Top Dollar

New disclosure rules give investors clearer picture of how lucrative the big job can be

MARYLAND'S HIGHEST-PAID CEOs

July 08, 2007|By Laura Smitherman | Laura Smitherman,sun reporter

Lockheed Martin Corp.'s CEO Robert J. Stevens has had a lucrative career at the nation's largest defense contractor, and his pay has been outlined to shareholders for years.

But investors didn't know how lucrative his retirement could be. The Bethesda-based company has disclosed for the first time that in addition to $5.2 million in salary and bonus, plus stock awards and perks last year, Stevens also accrued more than $2 million in three pension plans, two 401(k) plans and a tax-advantaged plan mostly used by the corporate elite.

Companies such as Lockheed Martin are revealing more about the pay and perks conferred on the nation's chief executive officers than ever before. This year, public companies must follow new regulations aimed at shedding a brighter light on the executive pay that some shareholders and activists say has grown unchecked for years. Activists also point out that rank-and-file workers haven't seen proportionate benefits.

"It's fairly amazing, some of the amounts we're seeing, particularly in pensions," said Paul Hodgson, an analyst at the Corporate Library, a governance watchdog group. "If you make millions of dollars a year, you should have been able to save enough money or amass enough stock to get through retirement."

Stevens, whose pay package totaled $18.6 million, ranked among the highest-paid CEOs in Maryland last year, according to a survey by Salary.com of companies with headquarters here. Others included Constellation Energy Group Inc.'s Mayo A. Shattuck III, whose compensation package was worth $20 million, and Legg Mason Inc.'s Raymond A. "Chip" Mason, whose package was valued at $13.7 million.

Overall, 52 Maryland CEOs made more than $1 million last year, according to the salary survey commissioned by The Sun. The survey was based on data obtained from proxy statements and other public filings.

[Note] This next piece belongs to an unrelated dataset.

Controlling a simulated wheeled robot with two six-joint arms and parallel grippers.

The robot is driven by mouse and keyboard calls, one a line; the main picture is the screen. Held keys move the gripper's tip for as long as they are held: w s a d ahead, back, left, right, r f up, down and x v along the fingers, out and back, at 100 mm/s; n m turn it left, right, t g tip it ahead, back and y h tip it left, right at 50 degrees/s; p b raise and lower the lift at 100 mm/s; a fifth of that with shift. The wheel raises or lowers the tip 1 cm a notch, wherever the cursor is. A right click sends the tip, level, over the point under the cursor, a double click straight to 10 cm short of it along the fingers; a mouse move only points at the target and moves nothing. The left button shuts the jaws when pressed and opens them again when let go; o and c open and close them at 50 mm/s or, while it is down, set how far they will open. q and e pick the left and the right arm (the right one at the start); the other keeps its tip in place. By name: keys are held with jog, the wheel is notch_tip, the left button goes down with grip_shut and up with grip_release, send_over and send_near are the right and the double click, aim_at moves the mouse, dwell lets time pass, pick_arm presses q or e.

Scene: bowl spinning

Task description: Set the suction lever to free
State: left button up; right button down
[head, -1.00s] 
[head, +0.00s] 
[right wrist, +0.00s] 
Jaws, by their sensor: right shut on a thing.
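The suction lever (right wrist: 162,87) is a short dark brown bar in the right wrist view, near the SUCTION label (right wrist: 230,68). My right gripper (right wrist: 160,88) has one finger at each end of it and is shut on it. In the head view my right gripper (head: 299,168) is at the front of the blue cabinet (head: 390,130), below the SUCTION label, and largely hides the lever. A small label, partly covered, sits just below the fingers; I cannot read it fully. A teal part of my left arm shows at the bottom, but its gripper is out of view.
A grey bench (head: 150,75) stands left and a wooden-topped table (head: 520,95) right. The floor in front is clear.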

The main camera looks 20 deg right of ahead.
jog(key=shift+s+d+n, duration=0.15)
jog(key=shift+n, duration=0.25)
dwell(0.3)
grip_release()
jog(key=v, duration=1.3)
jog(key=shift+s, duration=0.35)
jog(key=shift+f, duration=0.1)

Among the figures revealed in this year's pay reports:

Retirement benefits, sometimes exceeding annual salaries, that were not fully reported or were difficult to quantify in the past.

Multimillion-dollar exit packages, which are often paid even when an executive is fired for poor performance. Such "golden good-byes" had been disclosed previously in employment contracts. But the value of the potential payouts was typically difficult to calculate.

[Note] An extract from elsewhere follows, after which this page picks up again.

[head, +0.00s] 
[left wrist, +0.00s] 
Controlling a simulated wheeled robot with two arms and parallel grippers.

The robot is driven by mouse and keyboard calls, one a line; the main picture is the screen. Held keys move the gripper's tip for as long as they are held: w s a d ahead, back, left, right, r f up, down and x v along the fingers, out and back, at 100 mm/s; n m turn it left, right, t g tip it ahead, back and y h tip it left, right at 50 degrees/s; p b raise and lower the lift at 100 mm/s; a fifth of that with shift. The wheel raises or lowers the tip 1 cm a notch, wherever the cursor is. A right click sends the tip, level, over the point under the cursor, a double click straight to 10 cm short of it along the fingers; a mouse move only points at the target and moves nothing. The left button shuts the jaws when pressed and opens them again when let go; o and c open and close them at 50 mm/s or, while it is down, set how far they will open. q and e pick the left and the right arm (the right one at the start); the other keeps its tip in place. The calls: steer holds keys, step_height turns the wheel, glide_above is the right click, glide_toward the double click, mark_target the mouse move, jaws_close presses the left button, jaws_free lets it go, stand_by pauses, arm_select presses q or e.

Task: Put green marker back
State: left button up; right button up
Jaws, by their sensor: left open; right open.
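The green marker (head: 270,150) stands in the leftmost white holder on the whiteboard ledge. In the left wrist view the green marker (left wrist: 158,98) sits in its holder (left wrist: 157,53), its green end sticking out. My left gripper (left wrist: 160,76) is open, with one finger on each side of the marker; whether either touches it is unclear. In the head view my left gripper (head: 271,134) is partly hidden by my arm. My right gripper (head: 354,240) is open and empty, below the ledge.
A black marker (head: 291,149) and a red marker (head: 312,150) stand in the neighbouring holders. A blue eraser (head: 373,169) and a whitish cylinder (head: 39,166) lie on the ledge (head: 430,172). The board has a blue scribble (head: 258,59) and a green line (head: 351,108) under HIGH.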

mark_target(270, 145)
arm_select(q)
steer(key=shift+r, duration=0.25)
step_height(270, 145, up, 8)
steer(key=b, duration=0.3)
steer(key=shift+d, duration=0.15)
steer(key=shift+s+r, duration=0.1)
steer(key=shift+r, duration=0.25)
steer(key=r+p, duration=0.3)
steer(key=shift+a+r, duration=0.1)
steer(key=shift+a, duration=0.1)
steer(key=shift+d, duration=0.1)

For example, Silver Spring-based Choice Hotels International Inc. CEO Charles A. Ledsinger Jr. could receive an exit package worth $14.3 million if he were fired, according to public documents. He could collect his salary and bonus, use the company aircraft and expense his country-club dues until December 2009.

Perks that are worth a total of more than $10,000, including corporate jet rides for personal use and home security systems. Before, companies had to disclose only perks worth more than $50,000 and in far less detail.

Among the companies providing the most perks to CEOs in Maryland is Towson-based Black & Decker Corp. The company reported that Chairman and CEO Nolan D. Archibald received 2006 perks including a car and driver for business travel worth $68,553 and personal travel on company planes worth $437,317.

The reports also contain more detailed explanations for how boards of directors determine annual bonuses and other performance-based awards, as required under the new regulations. Investors have groused that directors too often rubber-stamp management recommendations, or set perimeters that inflate pay.

Officials with the Securities and Exchange Commission, the federal agency that crafted the regulations, say that investors are getting a better picture of CEO pay. But regulators have criticized some companies for loading up reports with legalese and boilerplate language, rather than using the "plain English" called for by the rules.

Shareholder advocates complain that some reports are simply too long for the average investor to easily digest. The report from Lockheed Martin is 32 pages. Constellation, which owns the Baltimore Gas and Electric Co. utility, took 28 pages to explain its pay program, and Baltimore's Legg Mason, one of the world's largest money managers, took 18.

Companies contend that the new disclosures can distort executive compensation because what is counted as pay isn't actually in an executive's paycheck.

Perhaps the most controversial is the total compensation figure. It's a calculation dictated by the SEC, which wanted to give shareholders one headline number encompassing the various ways CEOs are rewarded.

Companies complain that the total includes pension earnings that aren't touched as well as stock options that weren't necessarily cashed out. Instead, the total includes the options that the company expensed that year -- an accounting measure that differs from what the company actually granted the executive.